Big Data is a natural evolution of data analysis, scaling beyond the limits of conventional databases. However, they're still an important part of a Hadoop cluster. Learn how to setup databases for Cloudera CDH and install a production grade cluster.
Big Data is a natural evolution of data analysis, scaling beyond the limits of conventional databases. However, this does not mean that databases are dead. On the contrary, they are still an important part of a Hadoop cluster and used to store all kinds of information by multiple services. In this course, Preparing a Production Hadoop Cluster with Cloudera: Databases, you'll learn how to setup databases for Cloudera CDH and install a production grade cluster using Cloudera's Installation Path B. First, you'll discover how to select, initialize, and install a supported database. Next, you'll explore how to configure a database with Cloudera's recommended settings, and how to create databases with CDH services. Finally, you'll learn how to complete a CDH deployment. By the end of this course, you'll be able to deploy a production grade cluster.
Xavier is very passionate about teaching, helping others understand search and Big Data. He is also an entrepreneur, project manager, technical author, trainer, and holds a few certifications with Cloudera, Microsoft, and the Scrum Alliance, along with being a Microsoft MVP.
Course Overview Hi everyone. My name is Xavier Morera, and welcome to my course, Preparing Databases for Your Production Hadoop Cloudera Cluster. I have been working with search and big data for many years, and now I have the pleasure of being part of your journey into the Hadoop ecosystem with Cloudera. Did you know that many years ago we used databases to analyze our data, finding trends, and discovering insights? But as the size of the data grew, at some point databases could not keep up, and so we entered a big data world, primarily with Hadoop, scaling where no database could scale before. In this course, we're going to learn how to set up the required databases for deploying a Hadoop cluster using Cloudera's distribution, CDH. Some of the topics that we will cover include how to select, install, and initialize a supported database, configure a database with Cloudera's recommended settings, create databases for CDH services, and finally complete a CDH deployment following Cloudera's Path B installation method. By the end of this course, you will know the steps required to deploy a production grade cluster using an external database. And before beginning this course, it is recommended that you are familiar with the basics of Hadoop and Cloudera. But don't worry if you are not. You can still follow along and learn the process. I hope you'll join me on this journey to learn about databases in Hadoop with the Preparing Databases for Your Production Hadoop Cloudera Cluster course at Pluralsight.
Setting up a Production Database for Your Hadoop Cluster Welcome to module 2, Setting up a Production Database for Your Hadoop Cluster with Cloudera. In this module, we will take our first step, selecting which database you will use for your cluster. This step is pretty important as there could be a few implications that you have to take into account because they can affect you in the long run. Thus, better take your time to decide upfront which database suits your organization best. Let's talk about the process of selecting the right database for you.

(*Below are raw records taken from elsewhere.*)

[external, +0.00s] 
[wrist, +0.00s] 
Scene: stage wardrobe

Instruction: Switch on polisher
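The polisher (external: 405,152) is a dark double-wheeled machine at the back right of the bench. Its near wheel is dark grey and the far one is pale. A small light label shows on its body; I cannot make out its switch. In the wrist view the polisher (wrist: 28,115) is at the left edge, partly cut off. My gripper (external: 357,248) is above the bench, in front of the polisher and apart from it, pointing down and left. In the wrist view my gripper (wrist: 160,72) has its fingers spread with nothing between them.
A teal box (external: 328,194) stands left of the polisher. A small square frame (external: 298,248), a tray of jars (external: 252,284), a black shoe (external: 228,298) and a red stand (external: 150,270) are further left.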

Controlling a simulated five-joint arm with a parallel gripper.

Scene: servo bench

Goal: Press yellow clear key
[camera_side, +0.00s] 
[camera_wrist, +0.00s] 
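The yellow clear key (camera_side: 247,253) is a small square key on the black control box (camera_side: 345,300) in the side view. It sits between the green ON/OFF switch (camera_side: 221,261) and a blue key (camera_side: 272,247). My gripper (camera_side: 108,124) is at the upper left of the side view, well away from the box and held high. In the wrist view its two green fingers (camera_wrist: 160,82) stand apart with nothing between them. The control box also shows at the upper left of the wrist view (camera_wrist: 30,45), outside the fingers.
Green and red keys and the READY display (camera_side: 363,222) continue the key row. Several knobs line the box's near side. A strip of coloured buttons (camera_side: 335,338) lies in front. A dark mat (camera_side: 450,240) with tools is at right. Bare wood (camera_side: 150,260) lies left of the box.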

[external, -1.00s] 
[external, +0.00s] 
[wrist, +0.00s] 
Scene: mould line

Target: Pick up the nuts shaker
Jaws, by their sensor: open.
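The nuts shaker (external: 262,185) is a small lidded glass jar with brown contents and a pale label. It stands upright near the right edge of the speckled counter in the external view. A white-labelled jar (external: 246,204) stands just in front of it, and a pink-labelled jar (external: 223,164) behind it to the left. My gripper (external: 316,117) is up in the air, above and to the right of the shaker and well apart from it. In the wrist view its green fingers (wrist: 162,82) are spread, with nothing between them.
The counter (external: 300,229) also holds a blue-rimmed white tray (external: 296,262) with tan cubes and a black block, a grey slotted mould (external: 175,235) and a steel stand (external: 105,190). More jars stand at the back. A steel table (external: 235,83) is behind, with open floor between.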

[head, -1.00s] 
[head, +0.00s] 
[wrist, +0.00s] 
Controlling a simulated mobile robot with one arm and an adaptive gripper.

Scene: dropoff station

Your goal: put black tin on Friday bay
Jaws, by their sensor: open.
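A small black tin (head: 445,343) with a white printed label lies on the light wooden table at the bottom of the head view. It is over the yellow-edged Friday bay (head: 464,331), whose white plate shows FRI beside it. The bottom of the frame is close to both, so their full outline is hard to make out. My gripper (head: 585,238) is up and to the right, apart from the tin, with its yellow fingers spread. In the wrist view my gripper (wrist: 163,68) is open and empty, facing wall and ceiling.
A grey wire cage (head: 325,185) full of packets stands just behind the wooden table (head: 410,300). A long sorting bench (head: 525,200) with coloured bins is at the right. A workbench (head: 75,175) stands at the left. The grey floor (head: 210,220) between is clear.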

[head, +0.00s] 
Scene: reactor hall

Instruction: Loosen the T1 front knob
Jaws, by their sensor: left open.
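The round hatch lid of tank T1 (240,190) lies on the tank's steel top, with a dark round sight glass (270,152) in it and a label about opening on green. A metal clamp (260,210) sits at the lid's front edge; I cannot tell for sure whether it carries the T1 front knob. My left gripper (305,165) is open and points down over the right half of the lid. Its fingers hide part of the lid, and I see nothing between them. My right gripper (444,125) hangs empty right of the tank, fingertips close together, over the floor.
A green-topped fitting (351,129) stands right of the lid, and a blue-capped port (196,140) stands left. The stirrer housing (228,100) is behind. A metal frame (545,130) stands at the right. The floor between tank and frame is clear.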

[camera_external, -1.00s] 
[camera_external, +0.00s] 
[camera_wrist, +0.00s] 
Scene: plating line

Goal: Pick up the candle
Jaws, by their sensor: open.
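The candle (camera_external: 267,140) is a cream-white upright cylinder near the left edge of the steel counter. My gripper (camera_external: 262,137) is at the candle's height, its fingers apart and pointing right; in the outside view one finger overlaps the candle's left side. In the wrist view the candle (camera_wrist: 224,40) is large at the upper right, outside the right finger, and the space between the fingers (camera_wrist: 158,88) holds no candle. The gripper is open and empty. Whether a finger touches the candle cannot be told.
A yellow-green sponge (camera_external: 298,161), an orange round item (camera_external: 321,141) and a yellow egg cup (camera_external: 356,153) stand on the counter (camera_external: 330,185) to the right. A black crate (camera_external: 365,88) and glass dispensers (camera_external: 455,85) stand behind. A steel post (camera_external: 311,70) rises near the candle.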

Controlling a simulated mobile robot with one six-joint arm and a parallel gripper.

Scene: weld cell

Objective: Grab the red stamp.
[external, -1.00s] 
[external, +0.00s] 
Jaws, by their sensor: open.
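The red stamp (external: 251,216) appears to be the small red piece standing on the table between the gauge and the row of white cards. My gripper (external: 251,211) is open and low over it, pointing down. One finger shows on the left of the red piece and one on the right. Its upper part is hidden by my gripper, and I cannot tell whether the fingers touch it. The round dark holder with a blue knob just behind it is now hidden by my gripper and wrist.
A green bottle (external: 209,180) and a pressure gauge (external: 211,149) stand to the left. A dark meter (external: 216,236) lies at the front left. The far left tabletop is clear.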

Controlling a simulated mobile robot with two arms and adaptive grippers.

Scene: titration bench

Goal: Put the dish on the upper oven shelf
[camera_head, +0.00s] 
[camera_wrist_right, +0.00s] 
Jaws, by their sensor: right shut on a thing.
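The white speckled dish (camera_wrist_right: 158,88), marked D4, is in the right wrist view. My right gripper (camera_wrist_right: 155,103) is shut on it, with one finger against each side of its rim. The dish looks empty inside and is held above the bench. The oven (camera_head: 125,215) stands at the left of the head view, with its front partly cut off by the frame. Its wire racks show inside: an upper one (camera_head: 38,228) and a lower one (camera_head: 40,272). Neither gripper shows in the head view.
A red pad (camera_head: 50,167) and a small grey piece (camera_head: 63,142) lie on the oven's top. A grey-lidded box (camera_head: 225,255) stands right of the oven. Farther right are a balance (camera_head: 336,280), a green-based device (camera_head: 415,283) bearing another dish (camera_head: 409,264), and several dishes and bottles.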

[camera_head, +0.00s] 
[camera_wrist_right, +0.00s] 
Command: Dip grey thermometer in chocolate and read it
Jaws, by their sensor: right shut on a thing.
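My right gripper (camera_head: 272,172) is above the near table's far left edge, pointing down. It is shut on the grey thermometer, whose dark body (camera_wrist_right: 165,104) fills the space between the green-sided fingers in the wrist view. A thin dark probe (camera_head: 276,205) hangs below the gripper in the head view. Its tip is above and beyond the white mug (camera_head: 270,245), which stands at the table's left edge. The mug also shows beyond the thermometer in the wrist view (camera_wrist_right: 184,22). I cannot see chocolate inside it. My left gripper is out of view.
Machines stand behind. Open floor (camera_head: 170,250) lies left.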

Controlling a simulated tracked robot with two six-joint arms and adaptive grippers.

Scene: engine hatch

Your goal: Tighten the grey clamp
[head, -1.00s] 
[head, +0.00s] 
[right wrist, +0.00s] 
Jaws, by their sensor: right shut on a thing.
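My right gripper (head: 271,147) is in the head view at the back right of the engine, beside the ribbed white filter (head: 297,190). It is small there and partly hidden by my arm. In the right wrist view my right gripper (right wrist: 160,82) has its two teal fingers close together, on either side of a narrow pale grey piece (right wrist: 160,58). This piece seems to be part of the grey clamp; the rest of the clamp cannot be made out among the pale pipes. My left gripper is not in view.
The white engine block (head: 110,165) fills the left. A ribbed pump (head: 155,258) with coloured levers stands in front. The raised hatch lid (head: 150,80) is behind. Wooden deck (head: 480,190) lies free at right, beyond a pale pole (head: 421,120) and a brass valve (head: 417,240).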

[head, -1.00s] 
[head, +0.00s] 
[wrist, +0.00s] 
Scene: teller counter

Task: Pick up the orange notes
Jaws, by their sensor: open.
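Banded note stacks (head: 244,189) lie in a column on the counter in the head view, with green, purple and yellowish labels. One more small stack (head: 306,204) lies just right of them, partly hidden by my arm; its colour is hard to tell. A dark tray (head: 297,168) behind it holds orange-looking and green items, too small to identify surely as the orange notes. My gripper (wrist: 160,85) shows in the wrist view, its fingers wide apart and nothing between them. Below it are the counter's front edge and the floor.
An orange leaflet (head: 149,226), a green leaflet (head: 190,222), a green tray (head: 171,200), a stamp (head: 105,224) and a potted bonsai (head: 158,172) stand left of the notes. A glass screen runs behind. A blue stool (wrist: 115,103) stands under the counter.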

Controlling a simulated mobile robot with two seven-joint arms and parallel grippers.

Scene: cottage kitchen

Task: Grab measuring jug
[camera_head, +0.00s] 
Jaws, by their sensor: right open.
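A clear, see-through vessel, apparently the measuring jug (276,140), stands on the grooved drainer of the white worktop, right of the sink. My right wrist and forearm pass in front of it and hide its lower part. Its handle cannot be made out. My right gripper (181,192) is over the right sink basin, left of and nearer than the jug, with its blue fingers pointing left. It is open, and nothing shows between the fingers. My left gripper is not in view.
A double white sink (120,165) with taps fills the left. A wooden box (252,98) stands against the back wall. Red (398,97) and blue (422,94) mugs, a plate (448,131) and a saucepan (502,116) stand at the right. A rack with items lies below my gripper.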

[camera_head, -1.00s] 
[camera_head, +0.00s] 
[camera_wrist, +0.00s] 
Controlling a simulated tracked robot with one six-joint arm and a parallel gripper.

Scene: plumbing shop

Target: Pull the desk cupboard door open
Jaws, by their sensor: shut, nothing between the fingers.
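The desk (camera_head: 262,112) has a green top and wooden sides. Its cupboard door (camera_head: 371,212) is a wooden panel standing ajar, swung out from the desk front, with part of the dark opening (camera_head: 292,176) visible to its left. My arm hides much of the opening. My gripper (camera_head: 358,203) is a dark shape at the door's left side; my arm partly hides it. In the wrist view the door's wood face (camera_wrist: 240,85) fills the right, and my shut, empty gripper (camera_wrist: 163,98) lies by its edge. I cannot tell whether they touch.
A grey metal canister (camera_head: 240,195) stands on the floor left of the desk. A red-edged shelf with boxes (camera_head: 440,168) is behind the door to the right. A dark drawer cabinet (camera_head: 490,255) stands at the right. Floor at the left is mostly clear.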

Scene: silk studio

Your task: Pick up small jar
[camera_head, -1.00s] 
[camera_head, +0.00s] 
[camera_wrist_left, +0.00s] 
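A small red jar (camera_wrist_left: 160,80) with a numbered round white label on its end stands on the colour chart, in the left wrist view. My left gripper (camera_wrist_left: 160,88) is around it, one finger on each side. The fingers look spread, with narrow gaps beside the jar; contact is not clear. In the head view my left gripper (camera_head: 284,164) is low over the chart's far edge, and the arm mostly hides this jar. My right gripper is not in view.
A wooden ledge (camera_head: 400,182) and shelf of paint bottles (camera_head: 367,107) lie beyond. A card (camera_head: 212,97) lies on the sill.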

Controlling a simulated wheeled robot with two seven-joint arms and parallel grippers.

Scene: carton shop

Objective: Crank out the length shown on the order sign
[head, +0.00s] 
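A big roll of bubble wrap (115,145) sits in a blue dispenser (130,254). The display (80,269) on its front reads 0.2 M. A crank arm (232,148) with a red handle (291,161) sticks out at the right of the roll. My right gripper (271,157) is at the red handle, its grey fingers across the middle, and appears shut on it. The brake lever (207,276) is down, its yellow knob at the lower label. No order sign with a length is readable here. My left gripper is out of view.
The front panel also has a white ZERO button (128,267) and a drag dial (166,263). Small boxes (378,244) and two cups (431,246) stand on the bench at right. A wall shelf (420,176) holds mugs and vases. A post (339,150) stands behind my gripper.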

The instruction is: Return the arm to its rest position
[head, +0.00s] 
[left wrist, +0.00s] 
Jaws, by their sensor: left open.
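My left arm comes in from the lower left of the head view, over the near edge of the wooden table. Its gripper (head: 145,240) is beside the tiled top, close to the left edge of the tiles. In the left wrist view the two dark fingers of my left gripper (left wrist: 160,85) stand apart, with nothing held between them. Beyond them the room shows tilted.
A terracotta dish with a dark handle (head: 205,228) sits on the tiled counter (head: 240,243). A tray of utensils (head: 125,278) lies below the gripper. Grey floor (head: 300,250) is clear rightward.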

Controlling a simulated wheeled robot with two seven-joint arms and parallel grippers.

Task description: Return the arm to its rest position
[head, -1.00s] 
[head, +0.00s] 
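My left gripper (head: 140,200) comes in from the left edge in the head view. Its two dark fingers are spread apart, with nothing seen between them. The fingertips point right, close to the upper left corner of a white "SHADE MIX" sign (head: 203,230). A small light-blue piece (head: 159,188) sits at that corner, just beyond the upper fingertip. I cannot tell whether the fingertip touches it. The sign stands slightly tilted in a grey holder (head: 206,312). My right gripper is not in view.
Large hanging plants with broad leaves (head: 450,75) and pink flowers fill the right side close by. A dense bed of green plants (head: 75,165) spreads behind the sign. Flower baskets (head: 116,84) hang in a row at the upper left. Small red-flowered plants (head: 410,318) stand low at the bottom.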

Configuring Your MySQL Database for Cloudera Manager (Path B) Welcome to module 3, Configuring Your MySQL Database for Cloudera Manager, namely what's called Path B installation. Up until now we have taken the first two steps, initially selecting which one of the Cloudera supported databases we will use for our cluster, our pick being MySQL. And then we continued our journey by installing the database server with the help of Yum. However, we left all of the default installation settings. In this module, we will take the next steps required, starting by configuring the database server with the recommended engine and setting the correct startup options and variables required by Cloudera Manager and CDH services.
Preparing Your Databases and Deploying CDH Welcome to module 4, Preparing Your Databases and Deploying CDH Services. In the previous modules, we selected which database we wanted to use, namely MySQL. We installed it and configured it with the necessary options and parameters so that we could use the database for deploying CDH. In this module, we will take the three final steps that are related to the database to set up our cluster for production. We will start by preparing Cloudera Manager for an external database, then create the databases for the Hadoop services, and then finish the CDH deployment. However, let me mention something that is very relevant to what we will be doing in this module. The main topic of this course revolves around preparing your databases for deploying your cluster, and all this is great. With an embedded database, you will not be able to scale your cluster. However, there is a secondary objective of this course, which involves all the steps, besides databases, for completing a Path B installation. So in this module, we will also be completing the necessary perquisites for your cluster setup, installing the JDK Cloudera Manager Server and Cloudera Manager daemons. We will be completing a CDH deployment including selecting which services we would like to deploy. And finally, we will learn about a very useful tool to work with databases in a Hadoop cluster, the Hue DB Query app. Let's begin with the prerequisites.
Preparing Your Database for High Availability Welcome to module 5, Preparing Your Databases for High Availability. So far, we have gone through all the steps necessary to install and configure everything related to databases for a Hadoop production cluster deployed with Cloudera Manager. Once we deploy our cluster, we configure the DB Query app from Hue, the Hadoop User Experience, to be able to work with our cluster's databases. And now let's go one step further by learning how to configure our database for replication, which is a required step to achieve high availability, also known as HA.